Collected data:
—————

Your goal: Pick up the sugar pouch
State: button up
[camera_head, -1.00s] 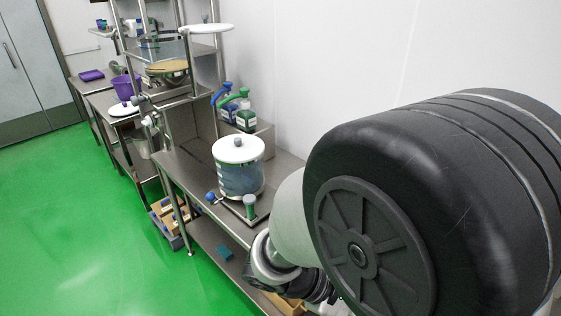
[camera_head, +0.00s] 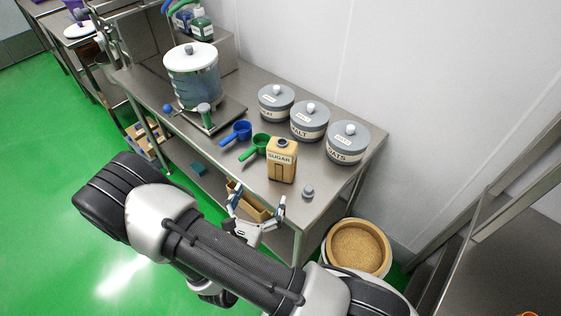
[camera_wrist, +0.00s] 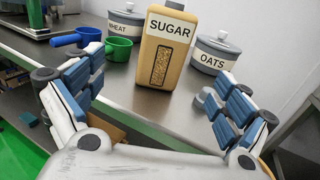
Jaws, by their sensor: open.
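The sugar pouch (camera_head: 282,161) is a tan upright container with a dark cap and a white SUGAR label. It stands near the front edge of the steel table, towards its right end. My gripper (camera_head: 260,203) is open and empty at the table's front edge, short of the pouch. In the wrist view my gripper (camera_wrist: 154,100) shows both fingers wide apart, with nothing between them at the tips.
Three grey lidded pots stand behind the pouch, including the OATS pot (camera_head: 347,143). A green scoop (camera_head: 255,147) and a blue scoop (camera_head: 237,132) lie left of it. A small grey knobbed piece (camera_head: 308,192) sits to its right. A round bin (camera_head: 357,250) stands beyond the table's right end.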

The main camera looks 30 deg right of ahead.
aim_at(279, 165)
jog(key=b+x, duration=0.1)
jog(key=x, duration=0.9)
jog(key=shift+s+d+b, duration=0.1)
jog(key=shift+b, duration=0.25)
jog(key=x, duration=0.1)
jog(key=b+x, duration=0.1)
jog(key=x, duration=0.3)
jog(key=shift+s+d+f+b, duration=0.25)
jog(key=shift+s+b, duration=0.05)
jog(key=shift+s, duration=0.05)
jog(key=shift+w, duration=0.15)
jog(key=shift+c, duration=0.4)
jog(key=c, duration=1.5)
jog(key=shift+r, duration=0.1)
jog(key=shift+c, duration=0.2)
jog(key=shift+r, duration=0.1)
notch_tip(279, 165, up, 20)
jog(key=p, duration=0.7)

—————

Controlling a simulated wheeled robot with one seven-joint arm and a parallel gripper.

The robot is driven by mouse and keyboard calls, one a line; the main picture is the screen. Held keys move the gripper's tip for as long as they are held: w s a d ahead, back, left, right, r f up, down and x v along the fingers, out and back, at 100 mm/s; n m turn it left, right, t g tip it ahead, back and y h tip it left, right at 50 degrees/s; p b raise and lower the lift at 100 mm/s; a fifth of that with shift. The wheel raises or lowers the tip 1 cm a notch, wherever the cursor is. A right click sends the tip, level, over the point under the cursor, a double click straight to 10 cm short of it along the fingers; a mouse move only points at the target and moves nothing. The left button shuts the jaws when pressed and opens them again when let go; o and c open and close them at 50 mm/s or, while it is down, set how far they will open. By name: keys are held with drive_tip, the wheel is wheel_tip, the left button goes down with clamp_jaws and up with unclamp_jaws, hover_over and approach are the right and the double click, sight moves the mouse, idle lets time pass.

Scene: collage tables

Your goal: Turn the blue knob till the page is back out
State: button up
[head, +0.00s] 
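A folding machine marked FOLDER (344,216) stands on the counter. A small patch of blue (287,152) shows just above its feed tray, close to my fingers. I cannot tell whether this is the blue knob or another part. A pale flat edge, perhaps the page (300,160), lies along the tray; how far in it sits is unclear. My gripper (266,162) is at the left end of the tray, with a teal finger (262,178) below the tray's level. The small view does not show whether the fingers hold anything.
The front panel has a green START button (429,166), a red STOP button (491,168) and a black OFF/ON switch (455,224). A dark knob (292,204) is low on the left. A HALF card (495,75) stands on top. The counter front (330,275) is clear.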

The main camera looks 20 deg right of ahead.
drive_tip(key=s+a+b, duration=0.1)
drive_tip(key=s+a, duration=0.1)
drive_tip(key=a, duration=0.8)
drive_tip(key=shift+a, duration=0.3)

—————

== What you will do ==
Identify the lines in the entries above that contain "Your", then copy them out.

== Answer below ==
Your goal: Pick up the sugar pouch
Your goal: Turn the blue knob till the page is back out

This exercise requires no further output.